If the levels are too high, the scientists will immediately suspect a leak, which is probably what it is, and they will patch it, and then ignore those results. If the levels are too low, nothing is observed, and the experiments are ignored. If they are just right, they get written up.

No. Miles reported all the reesults. You are making a common assertion. You are correct that there is reporting bias in CF work. However, this work has clearly transcended that. Just on the basis of Miles, 750,000 to 1? How many CF experiments do you think have been run?

The careful researchers, like McKubre, report all their results. Miles reported all his results, apparently, including anomalies.

In any case, the quality of the results -- in some cases a kind of binary decision of present or absent -- are simply not convincing. If helium-heat is real, as with the heat itself, it seems more people would pursue it, it could be scaled up to produce unmistakeable amounts, and it would be accepted for publication in peer-reviewed journals. (And by itself, publication in something like Naturwissenschaft wouldn't add much to the credibility.)

These are armchair assumptions. "Something like Naturwissenschaft" betrays a certain severe bias. The problem with NW? Let's see just how far you will go with this!

Unmistakeable amounts of helium have been observed. Producing more helium is the same problem as producing more heat: it's not easy. So?

I think that I know a way to make a lot more heat. Try to replicate the Pons-Fleischmann 1985 meltdown. Problem is, how far would this puppy go? Or blow?

Until the mechanism is understood and results are more consistent with better design, trying to scale up is quite dangerous. If there is an explosion, it's like to convince nobody, after all, you've got highly loaded palladium deuteride there, getting a hydrogen or deuterium explosion isn't easily ruled out. People working with large-scale experiments now do tend to set things up so that if it blows, nobody gets killed. You do know that an SRI researcher died, right? That was apparently recombiner failure, a chemical explosion.

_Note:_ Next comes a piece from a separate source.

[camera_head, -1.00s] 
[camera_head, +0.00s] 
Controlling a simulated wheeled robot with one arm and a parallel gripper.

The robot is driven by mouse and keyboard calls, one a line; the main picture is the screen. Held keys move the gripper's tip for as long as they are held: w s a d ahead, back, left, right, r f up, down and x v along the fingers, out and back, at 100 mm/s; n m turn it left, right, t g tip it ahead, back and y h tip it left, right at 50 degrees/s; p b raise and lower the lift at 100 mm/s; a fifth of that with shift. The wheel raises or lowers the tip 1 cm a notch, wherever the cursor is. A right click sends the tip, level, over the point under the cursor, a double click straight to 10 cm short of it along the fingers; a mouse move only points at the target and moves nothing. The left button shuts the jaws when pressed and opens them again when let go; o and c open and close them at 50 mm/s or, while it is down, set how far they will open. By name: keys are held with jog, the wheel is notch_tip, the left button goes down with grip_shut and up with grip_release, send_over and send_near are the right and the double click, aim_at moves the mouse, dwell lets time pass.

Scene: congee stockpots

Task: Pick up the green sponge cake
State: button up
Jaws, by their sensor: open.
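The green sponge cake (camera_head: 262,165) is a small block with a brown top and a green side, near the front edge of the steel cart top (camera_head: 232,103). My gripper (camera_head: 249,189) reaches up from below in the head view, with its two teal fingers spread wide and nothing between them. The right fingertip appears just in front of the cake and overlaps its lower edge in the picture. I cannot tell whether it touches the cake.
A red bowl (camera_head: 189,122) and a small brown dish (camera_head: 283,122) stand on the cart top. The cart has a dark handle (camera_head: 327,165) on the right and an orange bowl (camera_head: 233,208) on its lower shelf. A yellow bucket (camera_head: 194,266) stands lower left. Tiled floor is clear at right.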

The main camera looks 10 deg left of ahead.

Gas-loading techniques seem to be much simpler in structure than electrochemical experiments, and to produce relatively steady heat. However, it's only a little heat, with designs so far.

But Storms is working with a gas-tight reaction chamber, with built-in calorimeter and two built-in mass spectrometers, one of which will only measure up to about mass four or five. I.e., the low-end one is designed to discriminate between He-4 and D2. That's been the big problem with helium measurement, not atmospheric helium. His other mass spectrometer measures up to higher AMU, and can only see Helium as a bump on the D2 peak. He can still see it, but this does whack the accuracy, I'm sure.

The idea that work with helium is not going on is just ignorance. Storms, though, is not trying to "prove cold fusion." That's just a myth, a pseudoskeptical fantasy. He's trying to design the structure of nanoparticles with a oxide substrate and islands of palladium, investigating various materials. So he is interested in what designs are more effective at producing heat and helium. He's said he's seeing results.

Scientists in the field are *so over* proving the reality. I've been looking at the famous P13/P14 image from SRI, it's on page 2 of the Hagelstein review presented to the DoE. Looking at this, and knowing the *rest of the experimental conditions*, I see why McKubre was completely convinced by this that CF was real. He'd captured an event, he had a photo of the fabulous beast.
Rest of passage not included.